It started more than a decade ago, however, I am now hearing it much more often. “I don’t even use the word “risk” when I am talking to them”. Meaning, the people have such negative perceptions of the word “risk” and the phrase “risk management” that it is better not to use them.
I have long advocated to stop confusing people with risk jargon (e.g. see this 2010 blog titled “Garnering Organisational Commitment – Becoming a Trusted Adviser”: https://www.bryanwhitefield.com.au/blog/garnering-organisational-commitment-becoming-a-trusted-adviser/). My favourite phrase I probably don’t use enough is “From Risk Speak to C-Suite Speak” (see this webinar: https://www.bryanwhitefield.com.au/wp-content/uploads/stories/video/Instant_meeting_2013-09-16_2.wmv).
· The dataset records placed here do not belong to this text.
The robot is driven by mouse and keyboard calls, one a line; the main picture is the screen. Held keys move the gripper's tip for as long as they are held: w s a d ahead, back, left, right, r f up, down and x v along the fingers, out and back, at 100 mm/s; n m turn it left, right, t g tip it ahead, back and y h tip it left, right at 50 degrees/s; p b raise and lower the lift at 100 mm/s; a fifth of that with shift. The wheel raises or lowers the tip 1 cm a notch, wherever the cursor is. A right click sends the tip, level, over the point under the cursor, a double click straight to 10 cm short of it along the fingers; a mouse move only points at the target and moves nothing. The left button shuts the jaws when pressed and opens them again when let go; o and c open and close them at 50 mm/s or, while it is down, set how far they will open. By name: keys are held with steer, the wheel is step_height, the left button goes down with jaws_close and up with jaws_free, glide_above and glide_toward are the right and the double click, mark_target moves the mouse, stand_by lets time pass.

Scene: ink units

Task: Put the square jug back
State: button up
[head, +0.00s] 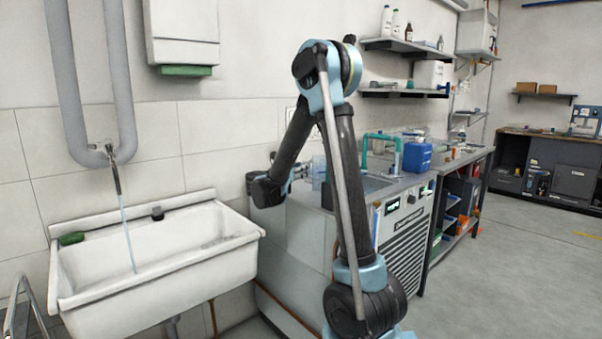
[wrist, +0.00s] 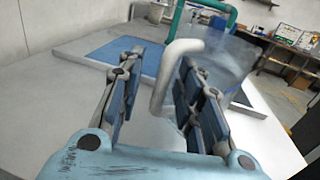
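A clear jug (wrist: 228,62) with a pale grey handle (wrist: 182,50) is in front of my gripper in the wrist view. In the head view the jug (head: 319,170) is a small, faint bluish shape at the left end of the grey worktop. My gripper (wrist: 160,72) is open, with one finger on each side of the handle. A gap shows between the left finger and the handle; the right finger is closer and hides part of the jug. In the head view my gripper (head: 300,172) reaches the jug from the left. The jug's base is hidden.
A teal pipe (head: 379,136) and a blue canister (head: 417,157) stand farther along the worktop. A recessed blue area (wrist: 108,54) lies beyond the left finger. A white sink (head: 160,262) with running water is left of the worktop. Shelves (head: 405,47) hang above.

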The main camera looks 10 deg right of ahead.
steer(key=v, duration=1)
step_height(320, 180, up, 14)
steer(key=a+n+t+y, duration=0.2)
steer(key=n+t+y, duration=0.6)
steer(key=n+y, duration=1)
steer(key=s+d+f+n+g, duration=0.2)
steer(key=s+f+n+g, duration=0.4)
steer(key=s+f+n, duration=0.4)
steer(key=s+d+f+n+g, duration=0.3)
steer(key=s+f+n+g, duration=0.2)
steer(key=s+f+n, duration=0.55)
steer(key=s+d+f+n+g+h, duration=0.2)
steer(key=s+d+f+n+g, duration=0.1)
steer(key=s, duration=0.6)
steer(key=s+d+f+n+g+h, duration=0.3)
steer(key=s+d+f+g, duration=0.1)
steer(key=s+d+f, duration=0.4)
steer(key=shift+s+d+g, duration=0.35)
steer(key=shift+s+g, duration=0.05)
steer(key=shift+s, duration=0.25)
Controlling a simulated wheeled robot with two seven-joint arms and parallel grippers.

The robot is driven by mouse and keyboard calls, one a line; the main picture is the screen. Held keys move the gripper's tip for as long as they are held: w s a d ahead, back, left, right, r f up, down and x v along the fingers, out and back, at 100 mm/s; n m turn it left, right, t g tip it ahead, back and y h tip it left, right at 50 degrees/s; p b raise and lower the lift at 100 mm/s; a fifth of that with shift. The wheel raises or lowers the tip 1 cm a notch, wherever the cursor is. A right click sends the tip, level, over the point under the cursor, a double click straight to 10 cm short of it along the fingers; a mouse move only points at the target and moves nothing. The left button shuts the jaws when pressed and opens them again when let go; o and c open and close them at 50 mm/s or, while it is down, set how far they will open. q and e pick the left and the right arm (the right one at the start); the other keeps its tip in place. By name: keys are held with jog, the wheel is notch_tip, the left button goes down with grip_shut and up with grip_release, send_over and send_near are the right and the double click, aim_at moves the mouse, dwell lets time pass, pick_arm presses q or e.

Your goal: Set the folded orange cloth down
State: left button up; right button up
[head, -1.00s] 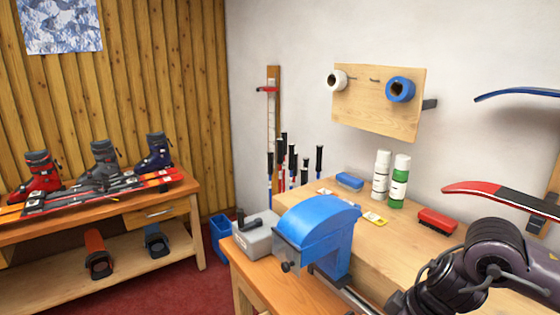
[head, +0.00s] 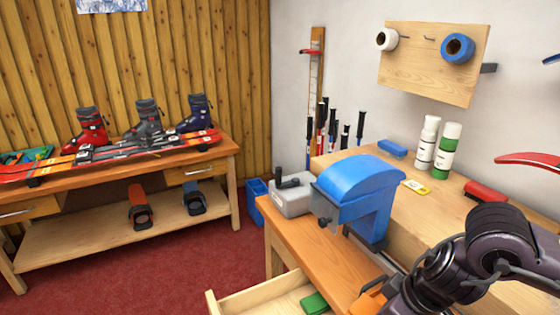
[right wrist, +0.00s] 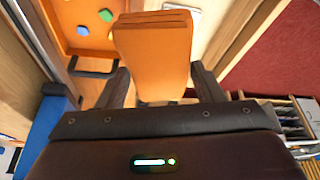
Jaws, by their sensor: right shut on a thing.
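The folded orange cloth (right wrist: 153,52) is held between the two dark fingers of my right gripper (right wrist: 160,82) in the right wrist view. It sticks out past the fingertips, with its folded layers at the far end. In the head view a small orange part of the cloth (head: 368,301) shows at the bottom, beside my right arm, which hides most of the gripper. My left gripper is in neither view.
An open wooden drawer (head: 262,300) with a green item (head: 315,303) sits below the bench (head: 345,268). A blue machine (head: 362,190) and a grey box (head: 292,197) stand on the bench. Bottles (head: 446,150) and a red brush (head: 485,192) stand behind.

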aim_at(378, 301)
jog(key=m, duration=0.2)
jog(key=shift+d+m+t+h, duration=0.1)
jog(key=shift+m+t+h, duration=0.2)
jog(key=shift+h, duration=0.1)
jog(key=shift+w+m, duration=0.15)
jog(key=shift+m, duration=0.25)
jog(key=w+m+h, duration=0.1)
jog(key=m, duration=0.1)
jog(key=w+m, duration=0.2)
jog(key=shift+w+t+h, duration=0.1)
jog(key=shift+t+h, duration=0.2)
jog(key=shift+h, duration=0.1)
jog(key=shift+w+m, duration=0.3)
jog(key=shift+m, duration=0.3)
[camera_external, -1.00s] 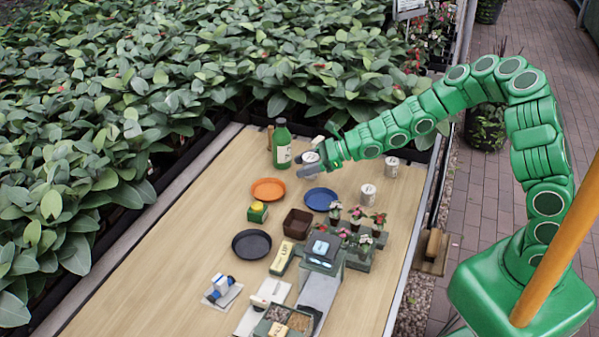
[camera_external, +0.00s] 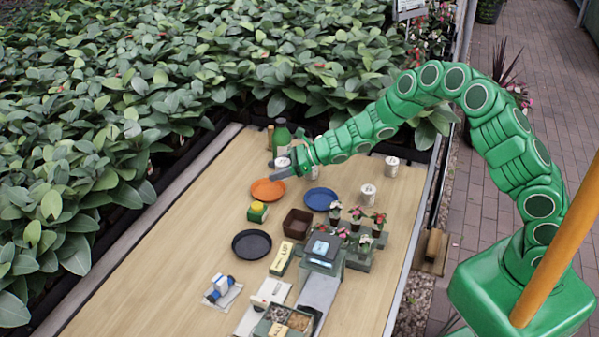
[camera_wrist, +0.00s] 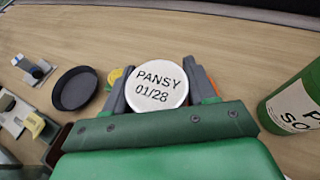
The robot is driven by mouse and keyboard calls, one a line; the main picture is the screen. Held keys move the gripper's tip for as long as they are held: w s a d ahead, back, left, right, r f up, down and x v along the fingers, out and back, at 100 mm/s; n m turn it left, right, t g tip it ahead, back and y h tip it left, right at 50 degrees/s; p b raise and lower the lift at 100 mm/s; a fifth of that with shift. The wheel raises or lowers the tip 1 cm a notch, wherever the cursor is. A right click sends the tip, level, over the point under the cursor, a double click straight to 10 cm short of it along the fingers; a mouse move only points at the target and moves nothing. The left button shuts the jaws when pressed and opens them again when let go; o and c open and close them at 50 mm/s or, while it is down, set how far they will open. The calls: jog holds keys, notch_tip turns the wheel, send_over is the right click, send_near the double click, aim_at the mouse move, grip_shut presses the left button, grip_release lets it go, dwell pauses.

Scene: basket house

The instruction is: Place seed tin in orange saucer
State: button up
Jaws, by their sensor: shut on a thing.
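The seed tin shows in the wrist view as a white round lid reading "PANSY 01/28" (camera_wrist: 157,86). My gripper (camera_wrist: 160,92) is shut on it, with one grey finger on each side. In the external view, my gripper (camera_external: 279,167) holds the white tin (camera_external: 284,162) just above and beyond the right far edge of the orange saucer (camera_external: 265,191). The orange saucer lies flat and looks empty. In the wrist view, only a sliver of orange (camera_wrist: 213,84) shows beside the right finger; the rest is hidden.
A green bottle (camera_external: 281,135) stands close behind my gripper. A blue saucer (camera_external: 321,199), a black saucer (camera_external: 252,244), a brown square pot (camera_external: 297,223) and a yellow-topped green item (camera_external: 257,212) are nearby. White tins (camera_external: 391,167) stand to the right. The table's left side is clear.

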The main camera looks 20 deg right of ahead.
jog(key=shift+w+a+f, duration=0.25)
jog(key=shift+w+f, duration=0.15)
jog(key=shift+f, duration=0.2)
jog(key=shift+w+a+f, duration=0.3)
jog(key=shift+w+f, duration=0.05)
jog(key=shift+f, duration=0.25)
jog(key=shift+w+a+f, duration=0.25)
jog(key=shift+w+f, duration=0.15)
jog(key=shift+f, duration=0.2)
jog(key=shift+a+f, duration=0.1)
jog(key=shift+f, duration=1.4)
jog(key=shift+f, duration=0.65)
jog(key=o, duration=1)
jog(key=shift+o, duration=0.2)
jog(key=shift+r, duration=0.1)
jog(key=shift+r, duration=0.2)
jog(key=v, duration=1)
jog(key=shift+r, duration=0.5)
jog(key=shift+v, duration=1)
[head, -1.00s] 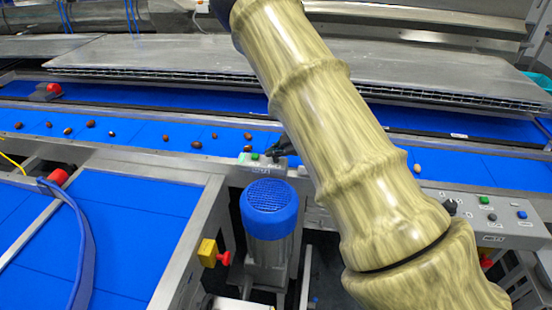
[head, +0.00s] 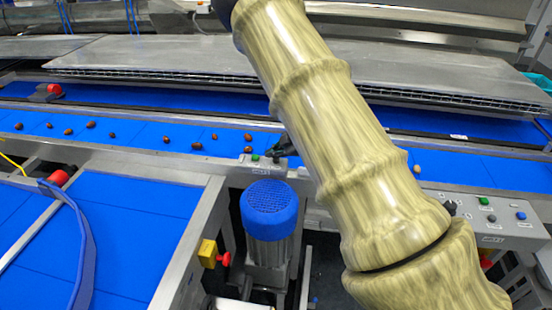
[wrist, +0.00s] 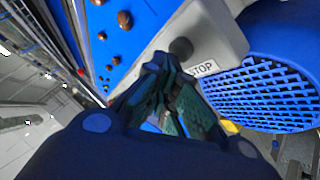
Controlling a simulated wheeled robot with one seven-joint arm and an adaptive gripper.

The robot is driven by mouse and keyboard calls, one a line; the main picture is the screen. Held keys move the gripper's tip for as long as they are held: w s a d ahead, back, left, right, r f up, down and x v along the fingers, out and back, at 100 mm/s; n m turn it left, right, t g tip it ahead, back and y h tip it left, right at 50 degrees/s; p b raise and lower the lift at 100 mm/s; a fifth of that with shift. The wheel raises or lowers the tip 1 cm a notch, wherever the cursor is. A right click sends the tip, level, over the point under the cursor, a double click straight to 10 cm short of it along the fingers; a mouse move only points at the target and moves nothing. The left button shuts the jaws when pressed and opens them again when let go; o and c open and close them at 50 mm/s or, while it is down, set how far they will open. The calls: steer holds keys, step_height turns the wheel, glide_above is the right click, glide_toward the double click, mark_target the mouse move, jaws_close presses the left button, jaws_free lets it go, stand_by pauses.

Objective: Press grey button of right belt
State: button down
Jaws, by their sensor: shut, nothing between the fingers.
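A small grey control panel (head: 246,164) sits on the belt's front rail at the middle of the head view, with a green button (head: 255,157) on it. In the wrist view this panel (wrist: 222,38) carries a dark grey round button (wrist: 181,48) beside a STOP label (wrist: 203,69). My gripper (wrist: 160,62) is shut and empty, its tips close beside that button; I cannot tell whether they touch it. In the head view my gripper (head: 274,152) is a small dark shape over the panel, hiding part of it.
A larger panel (head: 508,232) at right has a green button (head: 484,201), a grey button (head: 491,218) and a blue button (head: 521,215). A blue-capped motor (head: 268,208) stands below the small panel. Several dates (head: 196,146) lie on the blue belt (head: 135,129).

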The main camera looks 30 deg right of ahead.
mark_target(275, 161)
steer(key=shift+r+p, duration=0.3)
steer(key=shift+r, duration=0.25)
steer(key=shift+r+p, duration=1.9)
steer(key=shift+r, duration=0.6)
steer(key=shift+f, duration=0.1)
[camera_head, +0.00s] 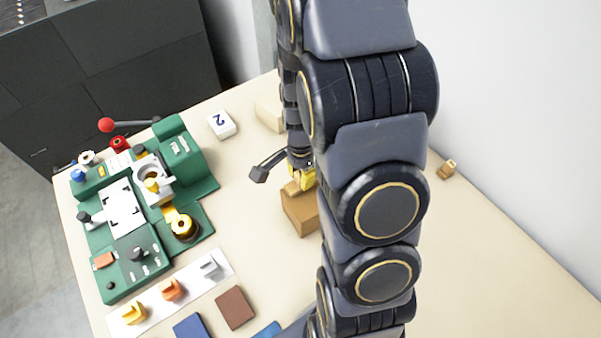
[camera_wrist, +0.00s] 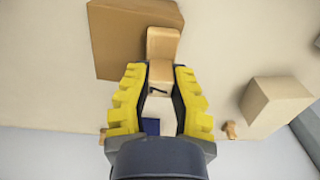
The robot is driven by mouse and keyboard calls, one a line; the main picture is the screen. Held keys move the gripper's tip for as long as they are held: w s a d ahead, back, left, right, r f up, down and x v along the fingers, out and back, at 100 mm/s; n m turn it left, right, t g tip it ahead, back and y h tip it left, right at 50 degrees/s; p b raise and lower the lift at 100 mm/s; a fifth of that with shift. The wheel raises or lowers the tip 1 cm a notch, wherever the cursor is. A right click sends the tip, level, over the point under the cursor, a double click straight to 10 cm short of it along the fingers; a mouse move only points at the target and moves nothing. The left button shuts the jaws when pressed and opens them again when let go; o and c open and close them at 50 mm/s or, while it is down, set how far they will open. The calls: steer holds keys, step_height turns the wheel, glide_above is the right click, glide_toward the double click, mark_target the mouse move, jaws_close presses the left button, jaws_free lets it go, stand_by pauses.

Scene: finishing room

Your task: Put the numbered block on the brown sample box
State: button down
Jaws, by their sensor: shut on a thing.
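My gripper (camera_wrist: 160,72) is shut on a light tan block (camera_wrist: 163,43) that carries a dark mark like a 7 or a 1; a pale section and a blue patch show between the fingers towards the palm. The brown sample box (camera_wrist: 118,42) lies under and beyond the fingertips in the wrist view. In the head view my gripper (camera_head: 304,179) is at the top of the brown box (camera_head: 300,214), with a tan piece of the block (camera_head: 292,188) over its top face. I cannot tell whether the block touches the box. My arm hides the box's right side.
A green fixture (camera_head: 130,215) with a red-knobbed lever stands at the left. A white block marked 2 (camera_head: 221,124) and a cream block (camera_head: 268,113) are behind. A white strip with hooks (camera_head: 150,308) and a brown tile (camera_head: 235,308) are in front. A small wooden piece (camera_head: 447,169) is at right.

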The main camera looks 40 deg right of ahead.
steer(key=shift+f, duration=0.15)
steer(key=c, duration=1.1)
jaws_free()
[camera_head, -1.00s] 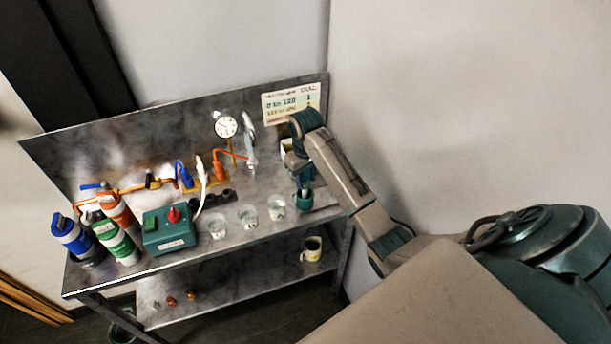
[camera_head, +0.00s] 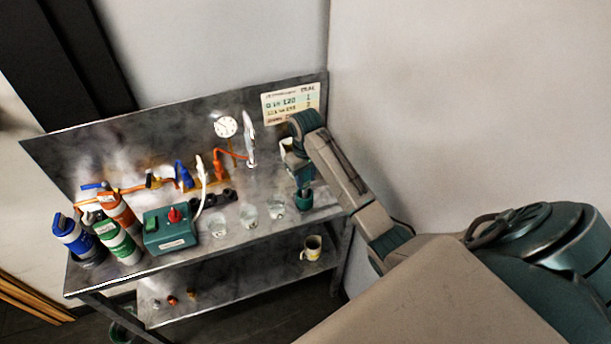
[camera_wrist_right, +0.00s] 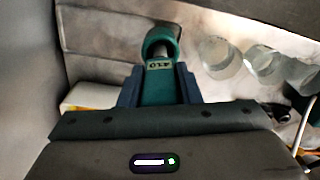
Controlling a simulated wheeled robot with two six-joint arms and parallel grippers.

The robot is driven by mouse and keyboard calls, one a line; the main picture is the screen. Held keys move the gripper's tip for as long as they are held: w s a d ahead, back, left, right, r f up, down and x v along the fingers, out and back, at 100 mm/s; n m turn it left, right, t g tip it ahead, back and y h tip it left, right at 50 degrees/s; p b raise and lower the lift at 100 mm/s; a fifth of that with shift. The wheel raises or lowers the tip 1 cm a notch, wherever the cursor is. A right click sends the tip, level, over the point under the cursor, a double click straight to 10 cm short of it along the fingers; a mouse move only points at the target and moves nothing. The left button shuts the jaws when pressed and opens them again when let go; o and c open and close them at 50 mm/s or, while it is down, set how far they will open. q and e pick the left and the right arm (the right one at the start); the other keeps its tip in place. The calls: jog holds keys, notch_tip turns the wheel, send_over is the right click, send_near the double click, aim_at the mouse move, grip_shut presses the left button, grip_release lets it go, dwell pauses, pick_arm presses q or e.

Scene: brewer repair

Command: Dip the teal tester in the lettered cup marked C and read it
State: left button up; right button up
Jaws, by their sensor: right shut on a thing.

Having said that, most people do understand what a risk is. Something that needs to be taken into account, more or less depending on your perception of the risk or on how much you like taking on the particular kind of risk. Some people won’t go into the water because they are scared of sharks, however, they would happily jump out of an airplane with nothing but a parachute.
So I find myself speaking a lot about uncertainty and decision making, appetite for business, issues and the like. However, I find once I get through to people what I am talking about – helping to ensure their success by helping them to manage uncertainty with the best known tool to humankind; they seem quite comfortable to sit down and talk about risks.
I am interested to know your thoughts. Do you avoid the “r” word at all costs or just sometimes? Or do you prefer to call a spade a spade (a risk a risk and risk management, risk management)?